§ **GIVEN INSTRUCTION**
Count how many lines hold the string "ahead". Give that number alone.

§ **DATA BLOCK**
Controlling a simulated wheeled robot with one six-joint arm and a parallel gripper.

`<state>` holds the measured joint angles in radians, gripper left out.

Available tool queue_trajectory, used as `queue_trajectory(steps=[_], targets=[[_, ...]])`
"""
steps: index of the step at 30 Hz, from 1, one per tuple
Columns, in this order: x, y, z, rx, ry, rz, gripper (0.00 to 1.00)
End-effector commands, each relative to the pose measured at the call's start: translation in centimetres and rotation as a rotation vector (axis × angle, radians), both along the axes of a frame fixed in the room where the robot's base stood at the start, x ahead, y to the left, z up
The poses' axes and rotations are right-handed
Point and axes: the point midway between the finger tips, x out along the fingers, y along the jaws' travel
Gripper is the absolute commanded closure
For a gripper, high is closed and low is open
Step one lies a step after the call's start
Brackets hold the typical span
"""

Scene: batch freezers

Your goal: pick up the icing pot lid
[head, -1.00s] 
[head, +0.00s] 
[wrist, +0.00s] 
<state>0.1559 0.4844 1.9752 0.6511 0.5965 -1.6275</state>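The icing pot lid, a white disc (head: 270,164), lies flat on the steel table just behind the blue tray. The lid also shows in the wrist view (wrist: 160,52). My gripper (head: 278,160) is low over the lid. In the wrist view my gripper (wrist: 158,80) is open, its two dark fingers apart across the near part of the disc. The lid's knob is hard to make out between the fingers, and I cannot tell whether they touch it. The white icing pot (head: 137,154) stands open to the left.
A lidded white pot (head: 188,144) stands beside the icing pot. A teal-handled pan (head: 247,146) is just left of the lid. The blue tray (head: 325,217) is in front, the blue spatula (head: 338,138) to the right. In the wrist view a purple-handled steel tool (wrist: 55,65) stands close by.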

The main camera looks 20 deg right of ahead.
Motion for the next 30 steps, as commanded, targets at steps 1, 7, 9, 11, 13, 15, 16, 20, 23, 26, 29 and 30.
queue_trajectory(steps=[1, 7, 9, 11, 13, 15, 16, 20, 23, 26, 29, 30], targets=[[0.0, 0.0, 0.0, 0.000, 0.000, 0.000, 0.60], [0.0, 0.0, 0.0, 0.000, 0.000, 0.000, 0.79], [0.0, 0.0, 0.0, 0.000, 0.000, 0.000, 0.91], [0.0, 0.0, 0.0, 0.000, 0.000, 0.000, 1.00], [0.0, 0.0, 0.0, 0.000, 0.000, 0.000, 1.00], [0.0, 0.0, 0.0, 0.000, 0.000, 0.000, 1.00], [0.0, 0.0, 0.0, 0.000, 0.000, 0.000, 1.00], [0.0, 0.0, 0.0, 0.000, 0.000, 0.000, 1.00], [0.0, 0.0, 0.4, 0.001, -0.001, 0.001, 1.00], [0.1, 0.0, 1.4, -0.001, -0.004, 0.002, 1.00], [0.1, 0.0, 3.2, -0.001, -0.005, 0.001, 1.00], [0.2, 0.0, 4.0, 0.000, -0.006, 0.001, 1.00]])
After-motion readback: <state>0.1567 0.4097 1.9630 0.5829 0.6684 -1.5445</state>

§ **EXERCISE RESULT**
2